At Crunchtime, we understand the importance of data, which is why we provide managers with labor metrics right on their phone with the Impact mobile app. Users can also opt-in to receive a daily email report of the previous day’s labor costs so they can constantly stay informed.   

As you head into 2024, consider making an effort to prioritize your labor data and use the insights to optimize your workforce during every shift. 

Pictured right: Crunchtime's mobile app Impact. 

6. Not tracking your actual hours vs. earned hours

Managers often need to adjust staffing levels according to the day's sales. If sales are lower than expected, the manager may need to send some staff home early. But managing labor costs in the moment isn't always easy. 

With the Actual vs. Earned Hours Report, management can evaluate how well stores have been responding to sales activity. “Earned Hours" indicate how many hours your employees should have clocked in order to meet sales demand that day. This number is system-generated and represents what the perfect staffing level should have been during the shift.  
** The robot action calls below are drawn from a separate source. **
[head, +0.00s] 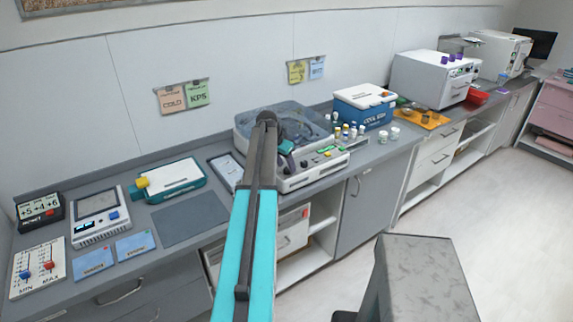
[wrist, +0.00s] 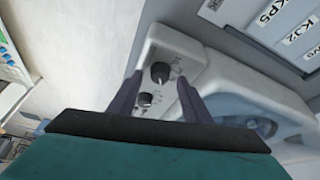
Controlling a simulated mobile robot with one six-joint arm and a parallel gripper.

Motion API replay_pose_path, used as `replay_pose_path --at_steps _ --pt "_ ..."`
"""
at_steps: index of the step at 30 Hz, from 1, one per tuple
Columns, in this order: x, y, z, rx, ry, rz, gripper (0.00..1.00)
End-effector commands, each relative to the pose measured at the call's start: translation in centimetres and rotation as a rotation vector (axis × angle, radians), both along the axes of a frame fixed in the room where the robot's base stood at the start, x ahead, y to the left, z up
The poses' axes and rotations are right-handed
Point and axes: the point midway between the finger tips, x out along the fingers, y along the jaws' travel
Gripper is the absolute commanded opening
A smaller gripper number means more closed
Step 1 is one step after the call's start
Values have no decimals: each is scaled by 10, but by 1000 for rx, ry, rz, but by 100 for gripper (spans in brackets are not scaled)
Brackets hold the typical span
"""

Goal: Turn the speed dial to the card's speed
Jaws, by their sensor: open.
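The centrifuge (head: 318,173), a pale benchtop machine with a see-through lid, stands mid-counter in the head view, partly behind my arm. In the wrist view its pale front panel (wrist: 172,48) carries two dark round knobs: one larger (wrist: 160,72) and one smaller (wrist: 146,99). I cannot tell which is the speed dial, nor read their settings. My gripper (wrist: 159,79) is open, its fingers on either side of the larger knob in the picture; contact cannot be told. On the wall hang an orange card (head: 172,102) reading COLD and a green card (head: 197,94) reading KPS.
Small bottles (head: 348,131) and a blue cool box (head: 364,107) stand right of the centrifuge. Yellow and blue notes (head: 306,69) hang above. At left are a slider panel (head: 38,267) and a boxy device (head: 100,215). A grey mat (head: 190,220) lies clear.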

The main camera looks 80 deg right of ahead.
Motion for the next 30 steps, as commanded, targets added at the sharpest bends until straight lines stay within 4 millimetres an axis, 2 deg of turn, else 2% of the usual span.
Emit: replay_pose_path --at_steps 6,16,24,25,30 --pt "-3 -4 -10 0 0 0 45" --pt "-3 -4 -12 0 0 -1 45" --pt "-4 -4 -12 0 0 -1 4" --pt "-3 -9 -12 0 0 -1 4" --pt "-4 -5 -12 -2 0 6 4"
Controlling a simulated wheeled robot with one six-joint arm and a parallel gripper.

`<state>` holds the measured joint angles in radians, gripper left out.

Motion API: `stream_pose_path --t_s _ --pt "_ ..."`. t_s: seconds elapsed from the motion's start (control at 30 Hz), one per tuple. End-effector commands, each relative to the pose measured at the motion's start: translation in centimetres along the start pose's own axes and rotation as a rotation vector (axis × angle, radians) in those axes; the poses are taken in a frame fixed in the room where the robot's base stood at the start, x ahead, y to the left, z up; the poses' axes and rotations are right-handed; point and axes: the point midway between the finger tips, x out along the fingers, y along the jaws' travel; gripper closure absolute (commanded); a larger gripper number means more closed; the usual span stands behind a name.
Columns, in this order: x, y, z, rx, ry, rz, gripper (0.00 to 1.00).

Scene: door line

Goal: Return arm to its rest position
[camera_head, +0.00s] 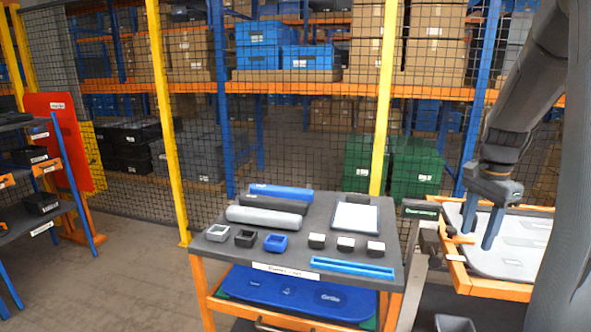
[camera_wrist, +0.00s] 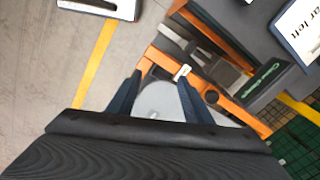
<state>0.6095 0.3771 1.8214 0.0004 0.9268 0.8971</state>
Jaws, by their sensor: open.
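My gripper (camera_head: 481,226) is at the right of the head view, pointing down with its two blue fingers apart. It is empty and hangs over the left part of an orange-framed fixture holding a light grey panel (camera_head: 512,245). In the wrist view my gripper (camera_wrist: 160,105) shows both fingers spread, with the grey panel (camera_wrist: 165,100) and orange frame beyond and between them. I cannot tell whether the fingertips touch the fixture.
A cart (camera_head: 225,246) with rolls, small boxes, a blue strip and a tablet stands left of the fixture. A mesh fence with yellow posts (camera_head: 383,110) runs behind.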

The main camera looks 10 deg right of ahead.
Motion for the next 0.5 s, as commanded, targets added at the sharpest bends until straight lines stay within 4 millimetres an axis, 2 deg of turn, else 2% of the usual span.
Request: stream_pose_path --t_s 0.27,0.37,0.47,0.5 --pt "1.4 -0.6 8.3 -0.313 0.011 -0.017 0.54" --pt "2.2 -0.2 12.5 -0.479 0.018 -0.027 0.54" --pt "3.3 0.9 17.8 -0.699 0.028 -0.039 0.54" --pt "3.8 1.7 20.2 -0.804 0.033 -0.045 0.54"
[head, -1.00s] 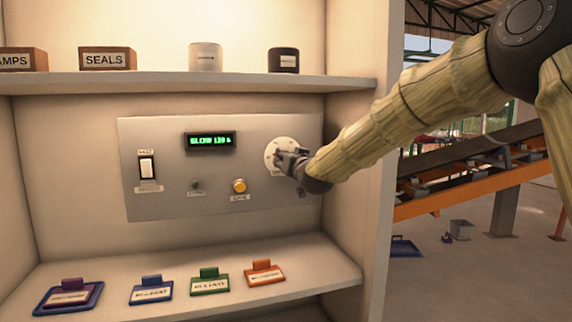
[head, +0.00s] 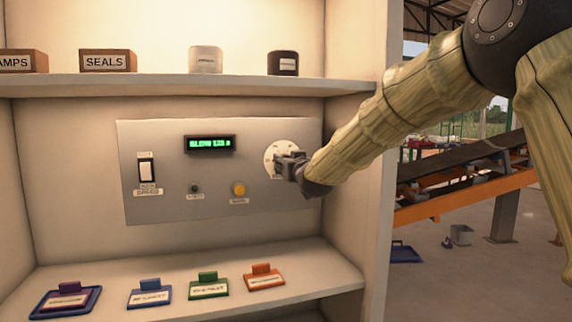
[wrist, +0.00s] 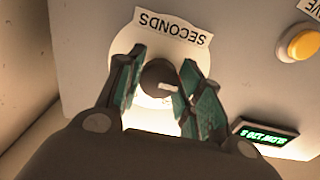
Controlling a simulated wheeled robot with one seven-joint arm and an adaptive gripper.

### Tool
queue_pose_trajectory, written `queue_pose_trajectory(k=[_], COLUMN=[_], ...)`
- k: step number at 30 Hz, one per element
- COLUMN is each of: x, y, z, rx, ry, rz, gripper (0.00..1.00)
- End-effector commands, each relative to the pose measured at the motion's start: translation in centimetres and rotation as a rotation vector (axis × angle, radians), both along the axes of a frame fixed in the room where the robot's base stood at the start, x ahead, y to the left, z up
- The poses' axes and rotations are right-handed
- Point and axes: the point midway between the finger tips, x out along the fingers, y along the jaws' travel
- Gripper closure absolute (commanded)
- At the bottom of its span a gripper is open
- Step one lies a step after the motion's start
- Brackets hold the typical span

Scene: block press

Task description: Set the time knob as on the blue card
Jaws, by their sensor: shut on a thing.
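The time knob (wrist: 158,78) is dark with a pale mark and sits on a round white dial (head: 269,158), beside a label reading SECONDS in the wrist view. My gripper (wrist: 164,72) is shut on the knob, one green-padded finger on each side. In the head view my gripper (head: 290,168) covers part of the dial and knob. The green display (head: 209,144) seems to read SLOW 120 s, and it also shows in the wrist view (wrist: 266,133). The blue card (head: 150,294) stands on the lower shelf; its writing is too small to read.
The grey panel also bears a white rocker switch (head: 146,170), a small dark round part (head: 195,188) and a yellow button (head: 239,189). Purple (head: 67,300), green (head: 208,288) and orange (head: 264,279) cards share the shelf. The cabinet's right wall (head: 357,140) is close to my arm.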

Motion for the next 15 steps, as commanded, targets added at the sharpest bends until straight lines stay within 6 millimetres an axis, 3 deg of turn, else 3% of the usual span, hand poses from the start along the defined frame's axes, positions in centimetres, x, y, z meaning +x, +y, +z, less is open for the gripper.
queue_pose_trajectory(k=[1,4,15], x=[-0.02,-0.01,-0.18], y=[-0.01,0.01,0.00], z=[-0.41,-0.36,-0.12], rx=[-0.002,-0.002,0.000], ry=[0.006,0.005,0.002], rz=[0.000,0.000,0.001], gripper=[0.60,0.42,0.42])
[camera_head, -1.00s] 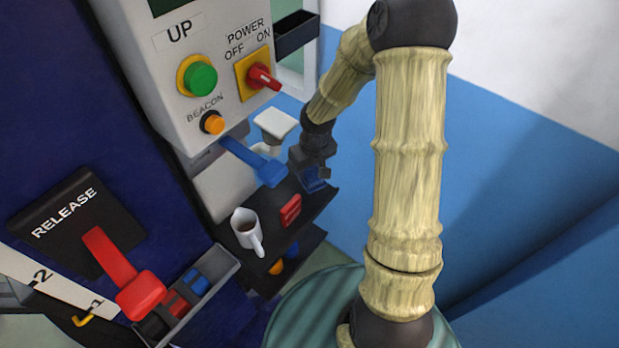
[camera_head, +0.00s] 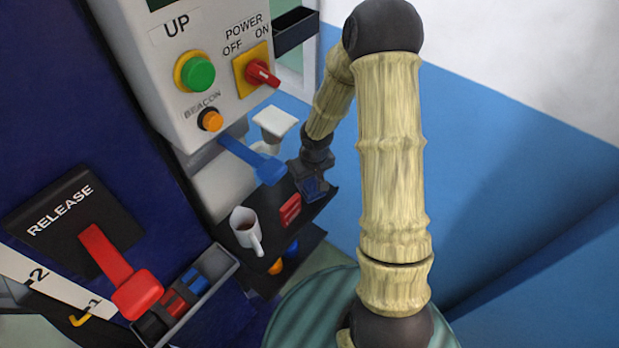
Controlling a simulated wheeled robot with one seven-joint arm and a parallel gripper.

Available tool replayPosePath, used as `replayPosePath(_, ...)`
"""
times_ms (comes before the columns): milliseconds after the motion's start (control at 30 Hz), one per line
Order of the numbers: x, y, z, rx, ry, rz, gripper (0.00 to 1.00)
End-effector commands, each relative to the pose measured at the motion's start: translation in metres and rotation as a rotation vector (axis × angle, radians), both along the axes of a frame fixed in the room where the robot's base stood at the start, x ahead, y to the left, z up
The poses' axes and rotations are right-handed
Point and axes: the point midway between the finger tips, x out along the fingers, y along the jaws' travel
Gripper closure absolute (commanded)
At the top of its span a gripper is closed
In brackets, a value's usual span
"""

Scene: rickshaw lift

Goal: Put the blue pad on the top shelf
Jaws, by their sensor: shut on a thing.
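The blue pad (camera_head: 314,187) is at the right end of the dark top shelf (camera_head: 272,222), beside a red pad (camera_head: 290,210). My gripper (camera_head: 315,178) is shut on the blue pad from above. The pad is at or just over the shelf surface; I cannot tell if it touches. The fingers are small and partly hidden by the dark wrist.
A blue lever (camera_head: 252,158) sticks out above the shelf. A lower shelf (camera_head: 262,280) holds orange and blue things. A control box (camera_head: 200,70) and a red release lever (camera_head: 120,275) are at left.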

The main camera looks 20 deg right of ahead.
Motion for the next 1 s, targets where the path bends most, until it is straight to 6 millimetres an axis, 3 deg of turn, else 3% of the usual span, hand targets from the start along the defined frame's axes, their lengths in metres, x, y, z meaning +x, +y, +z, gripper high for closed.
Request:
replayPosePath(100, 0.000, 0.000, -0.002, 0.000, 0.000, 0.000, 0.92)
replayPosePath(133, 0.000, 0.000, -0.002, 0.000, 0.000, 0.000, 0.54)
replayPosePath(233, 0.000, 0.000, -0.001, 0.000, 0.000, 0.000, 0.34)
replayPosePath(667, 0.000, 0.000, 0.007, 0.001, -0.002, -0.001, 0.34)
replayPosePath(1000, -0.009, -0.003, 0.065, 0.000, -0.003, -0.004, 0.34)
The "Actual Hours" represents the number of hours your team worked in real life. The goal is to get the variance between these numbers close to zero. If the variance is too high or too low, it is likely that there is a problem that requires fixing. It could mean managers aren’t reacting enough to sales and adjusting the staff level as needed.

An experienced supervisor can coach the restaurant managers and teach them how to be more responsive to the restaurant's conditions. If you don't currently track your actual vs. earned hours, consider adding this report to your storehouse of actionable information. 

Final Thoughts

Today, restaurants need to be smart. Labor is expensive and any manager can create a schedule—the real challenge is creating quality schedules that make the most efficient use of your available resources, while staying within your labor budget. Crunchtime can help you address the common scheduling pitfalls listed above, as well as the biggest labor management challenges facing your restaurant.